* **WHAT YOU WILL DO**
In this exercise, print only the lines of the records below from the one with "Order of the" through the one with "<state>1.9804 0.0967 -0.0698", inclusive. Pictures are not part of the copy.

* **DATA ROWS**

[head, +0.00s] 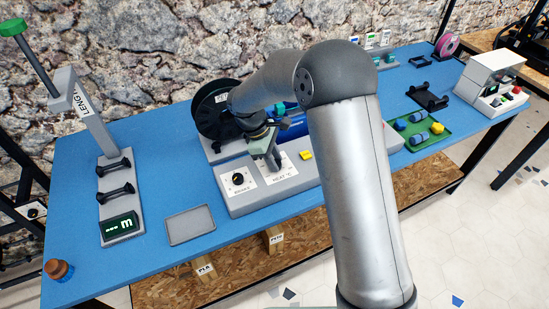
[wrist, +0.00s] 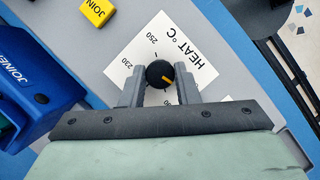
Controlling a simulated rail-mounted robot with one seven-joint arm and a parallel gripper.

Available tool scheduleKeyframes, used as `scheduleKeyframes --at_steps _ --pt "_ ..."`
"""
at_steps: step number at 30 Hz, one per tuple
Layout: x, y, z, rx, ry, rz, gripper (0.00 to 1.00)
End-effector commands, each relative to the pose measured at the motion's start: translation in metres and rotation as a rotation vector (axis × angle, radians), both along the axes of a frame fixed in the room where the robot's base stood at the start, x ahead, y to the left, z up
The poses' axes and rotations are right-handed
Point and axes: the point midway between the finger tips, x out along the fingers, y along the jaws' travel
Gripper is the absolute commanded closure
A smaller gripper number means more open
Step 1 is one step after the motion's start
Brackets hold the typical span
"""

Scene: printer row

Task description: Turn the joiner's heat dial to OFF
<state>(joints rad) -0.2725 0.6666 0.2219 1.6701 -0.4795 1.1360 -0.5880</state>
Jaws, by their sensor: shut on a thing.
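The joiner (head: 262,188) is a grey box on the blue table, with a HEAT °C plate (wrist: 188,50) on its top. The black heat dial (wrist: 157,70) sits on this plate in the wrist view, with an orange pointer mark slanting to the lower right. The marks 230 and 250 show to its left and upper left. The OFF mark is not visible. My gripper (head: 276,166) is down over the plate, its two fingers closed on opposite sides of the dial. In the head view the fingers hide the dial.
A second black dial (head: 238,179) on its own plate is left of the gripper. A yellow button (head: 306,155) sits just right of it. A blue part marked JOINER (wrist: 30,75) stands close by.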

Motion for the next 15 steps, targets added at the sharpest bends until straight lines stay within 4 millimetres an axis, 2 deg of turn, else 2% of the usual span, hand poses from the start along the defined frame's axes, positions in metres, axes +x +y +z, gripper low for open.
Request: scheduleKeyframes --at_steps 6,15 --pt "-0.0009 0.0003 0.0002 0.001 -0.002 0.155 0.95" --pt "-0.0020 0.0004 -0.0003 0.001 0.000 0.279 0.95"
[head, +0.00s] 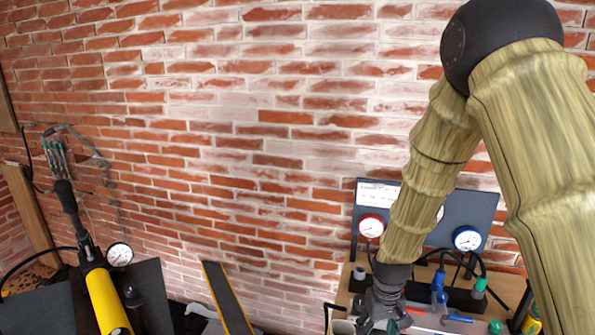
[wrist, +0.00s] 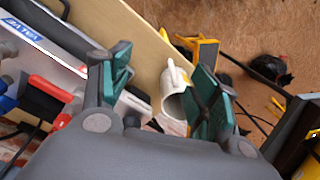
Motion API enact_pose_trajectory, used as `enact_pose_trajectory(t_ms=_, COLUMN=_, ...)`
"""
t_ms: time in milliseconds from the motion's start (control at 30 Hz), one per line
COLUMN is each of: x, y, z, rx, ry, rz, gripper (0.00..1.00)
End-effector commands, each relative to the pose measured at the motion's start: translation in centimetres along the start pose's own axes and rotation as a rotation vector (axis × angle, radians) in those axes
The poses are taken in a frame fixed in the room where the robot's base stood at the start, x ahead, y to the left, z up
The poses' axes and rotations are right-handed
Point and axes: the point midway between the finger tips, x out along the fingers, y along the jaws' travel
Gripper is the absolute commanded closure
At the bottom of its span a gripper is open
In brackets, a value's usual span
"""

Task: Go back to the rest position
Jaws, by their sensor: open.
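My gripper (head: 379,312) hangs at the lower end of my arm, low in the head view, over the front of a wooden bench. In the wrist view my gripper (wrist: 163,90) shows two green-padded fingers spread apart with nothing held between them. A white mug (wrist: 175,84) shows beyond the fingers, partly hidden by the right finger. I cannot tell how far below the fingers the mug is.
The bench (wrist: 105,22) carries a dark panel with a red-rimmed gauge (head: 371,226) and a blue-rimmed gauge (head: 467,238), plus several small tools. A yellow cylinder (head: 105,300) with a gauge stands at left. A brick wall (head: 250,130) fills the back.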

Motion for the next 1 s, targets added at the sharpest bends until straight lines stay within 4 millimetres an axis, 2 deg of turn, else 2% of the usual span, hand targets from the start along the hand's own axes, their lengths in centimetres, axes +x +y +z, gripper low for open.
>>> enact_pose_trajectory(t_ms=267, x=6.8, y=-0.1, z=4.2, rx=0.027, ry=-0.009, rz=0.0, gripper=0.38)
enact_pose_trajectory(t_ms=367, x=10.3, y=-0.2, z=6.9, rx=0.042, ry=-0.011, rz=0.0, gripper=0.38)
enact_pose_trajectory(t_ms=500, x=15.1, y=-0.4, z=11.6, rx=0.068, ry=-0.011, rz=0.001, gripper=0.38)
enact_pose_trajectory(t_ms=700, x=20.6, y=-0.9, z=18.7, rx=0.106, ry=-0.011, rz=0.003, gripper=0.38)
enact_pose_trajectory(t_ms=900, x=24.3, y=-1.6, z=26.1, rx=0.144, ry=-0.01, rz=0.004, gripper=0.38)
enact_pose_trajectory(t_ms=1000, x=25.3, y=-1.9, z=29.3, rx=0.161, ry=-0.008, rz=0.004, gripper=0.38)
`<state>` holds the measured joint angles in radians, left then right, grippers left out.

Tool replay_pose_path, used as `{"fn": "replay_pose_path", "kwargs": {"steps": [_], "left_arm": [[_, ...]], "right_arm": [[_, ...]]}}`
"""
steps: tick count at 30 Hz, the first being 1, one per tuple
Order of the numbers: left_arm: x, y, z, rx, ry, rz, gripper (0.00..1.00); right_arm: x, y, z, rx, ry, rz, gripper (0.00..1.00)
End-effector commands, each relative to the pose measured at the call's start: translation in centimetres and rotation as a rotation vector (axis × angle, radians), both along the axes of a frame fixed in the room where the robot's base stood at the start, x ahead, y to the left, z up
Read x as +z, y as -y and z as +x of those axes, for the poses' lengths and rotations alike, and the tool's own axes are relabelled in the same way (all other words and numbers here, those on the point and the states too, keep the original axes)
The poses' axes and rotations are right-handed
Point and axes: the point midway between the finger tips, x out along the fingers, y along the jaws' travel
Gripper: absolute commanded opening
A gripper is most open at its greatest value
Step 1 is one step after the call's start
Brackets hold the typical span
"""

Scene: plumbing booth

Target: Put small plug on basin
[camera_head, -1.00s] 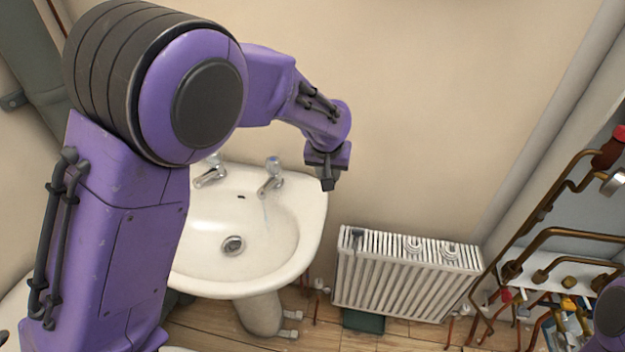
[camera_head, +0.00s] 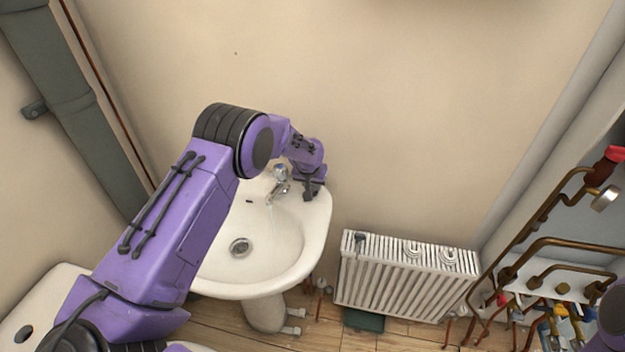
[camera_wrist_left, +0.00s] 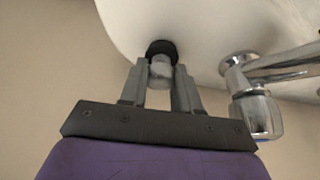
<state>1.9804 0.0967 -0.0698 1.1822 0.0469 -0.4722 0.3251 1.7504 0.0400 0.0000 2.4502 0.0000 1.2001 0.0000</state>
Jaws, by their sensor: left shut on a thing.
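The white basin (camera_head: 316,232) stands against the wall, with its drain (camera_head: 240,247) open to view in the bowl. My left gripper (camera_head: 309,192) is at the basin's back right corner, just right of a chrome tap. In the left wrist view, the gripper (camera_wrist_left: 161,80) is shut on the small plug (camera_wrist_left: 161,62), a grey metallic piece with a black round end. The black end is at the white basin surface (camera_wrist_left: 205,25); whether it touches cannot be told. The plug is hidden in the head view. My right gripper is out of view.
The chrome tap (camera_head: 280,182) is close beside the left gripper and also shows in the left wrist view (camera_wrist_left: 254,108). A white radiator (camera_head: 408,278) stands right of the basin. Copper pipes (camera_head: 560,242) run at the far right.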

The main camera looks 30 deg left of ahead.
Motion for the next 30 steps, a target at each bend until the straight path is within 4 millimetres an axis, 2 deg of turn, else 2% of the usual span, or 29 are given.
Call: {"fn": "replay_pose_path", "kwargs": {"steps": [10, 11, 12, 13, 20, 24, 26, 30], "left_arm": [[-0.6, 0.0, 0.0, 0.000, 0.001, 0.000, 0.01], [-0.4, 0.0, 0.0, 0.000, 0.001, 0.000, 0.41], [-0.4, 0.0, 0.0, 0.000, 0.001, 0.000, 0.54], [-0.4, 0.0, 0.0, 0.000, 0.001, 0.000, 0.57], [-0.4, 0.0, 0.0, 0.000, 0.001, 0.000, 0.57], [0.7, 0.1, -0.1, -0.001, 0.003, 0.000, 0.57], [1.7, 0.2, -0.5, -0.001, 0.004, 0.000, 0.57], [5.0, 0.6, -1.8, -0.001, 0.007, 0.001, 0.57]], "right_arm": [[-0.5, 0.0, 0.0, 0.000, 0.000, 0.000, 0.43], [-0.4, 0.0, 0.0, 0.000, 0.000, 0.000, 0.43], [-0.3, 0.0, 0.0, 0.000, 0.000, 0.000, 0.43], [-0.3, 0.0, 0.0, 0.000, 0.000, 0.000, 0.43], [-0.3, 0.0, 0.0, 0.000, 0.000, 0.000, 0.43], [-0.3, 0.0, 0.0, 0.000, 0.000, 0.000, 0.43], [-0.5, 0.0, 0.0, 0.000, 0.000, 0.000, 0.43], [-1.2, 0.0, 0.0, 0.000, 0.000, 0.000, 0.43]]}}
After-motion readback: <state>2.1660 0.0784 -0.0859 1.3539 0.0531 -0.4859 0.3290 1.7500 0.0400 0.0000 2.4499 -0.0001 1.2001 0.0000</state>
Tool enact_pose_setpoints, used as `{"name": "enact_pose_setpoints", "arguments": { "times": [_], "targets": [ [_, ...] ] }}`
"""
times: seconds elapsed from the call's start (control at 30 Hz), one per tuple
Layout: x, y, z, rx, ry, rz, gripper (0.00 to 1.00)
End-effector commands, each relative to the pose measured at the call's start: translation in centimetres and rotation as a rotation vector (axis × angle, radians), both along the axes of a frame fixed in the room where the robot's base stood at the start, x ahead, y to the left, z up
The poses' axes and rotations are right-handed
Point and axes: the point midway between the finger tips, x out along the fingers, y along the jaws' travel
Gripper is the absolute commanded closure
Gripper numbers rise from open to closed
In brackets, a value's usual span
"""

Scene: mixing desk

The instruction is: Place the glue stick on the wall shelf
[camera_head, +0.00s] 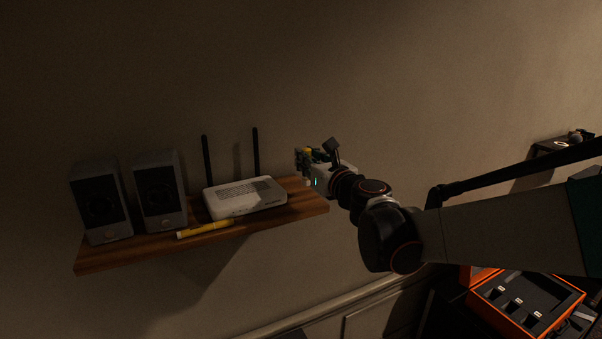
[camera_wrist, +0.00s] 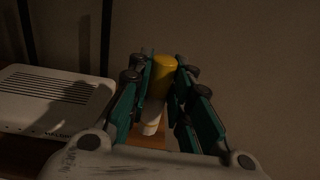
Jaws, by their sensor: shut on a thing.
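The glue stick (camera_wrist: 163,76), yellow at one end with a white part lower down, is between the fingers of my gripper (camera_wrist: 165,95) in the wrist view. My gripper is shut on it. Brown wood shows below the glue stick in the wrist view. I cannot tell whether its lower end touches the shelf.
A white router (camera_head: 245,197) with two black antennas stands left of my gripper. Two dark speakers (camera_head: 100,203) (camera_head: 160,192) stand further left. A yellow pen-like item (camera_head: 205,229) lies at the shelf's front edge. An orange case (camera_head: 525,300) is low at right.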

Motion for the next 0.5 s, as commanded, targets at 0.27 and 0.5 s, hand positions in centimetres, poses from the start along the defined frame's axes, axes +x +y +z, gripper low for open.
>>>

* **CORRECT OUTPUT**
Order of the numbers: left_arm: x, y, z, rx, ry, rz, gripper (0.00..1.00); right_arm: x, y, z, rx, ry, rz, gripper (0.00..1.00)
End-effector commands, each relative to the pose measured at the call's start: translation in centimetres and rotation as a rotation vector (axis × angle, radians), both along the axes of a frame fixed in the room where the robot's base stood at the start, x ahead, y to the left, z up
Read x as +z, y as -y and z as +x of those axes, for the poses' lengths and rotations alike, and the tool's own axes are relabelled in the same way (all other words and numbers here, those on the point and the states too, keep the original axes)
The poses' axes and rotations are right-handed
Point and axes: the point midway between the finger tips, x out along the fingers, y along the jaws' travel
Gripper: absolute commanded opening
A gripper is most open at its greatest value
Step 1 is one step after the call's start
Brackets hold the typical span
"""

Scene: plumbing booth

Target: Put small plug on basin
[camera_head, -1.00s] 
[camera_head, +0.00s] 
[camera_wrist_left, +0.00s] 
<state>1.9804 0.0967 -0.0698 1.1822 0.0469 -0.4722 0.3251 1.7504 0.0400 0.0000 2.4502 0.0000 1.2001 0.0000</state>

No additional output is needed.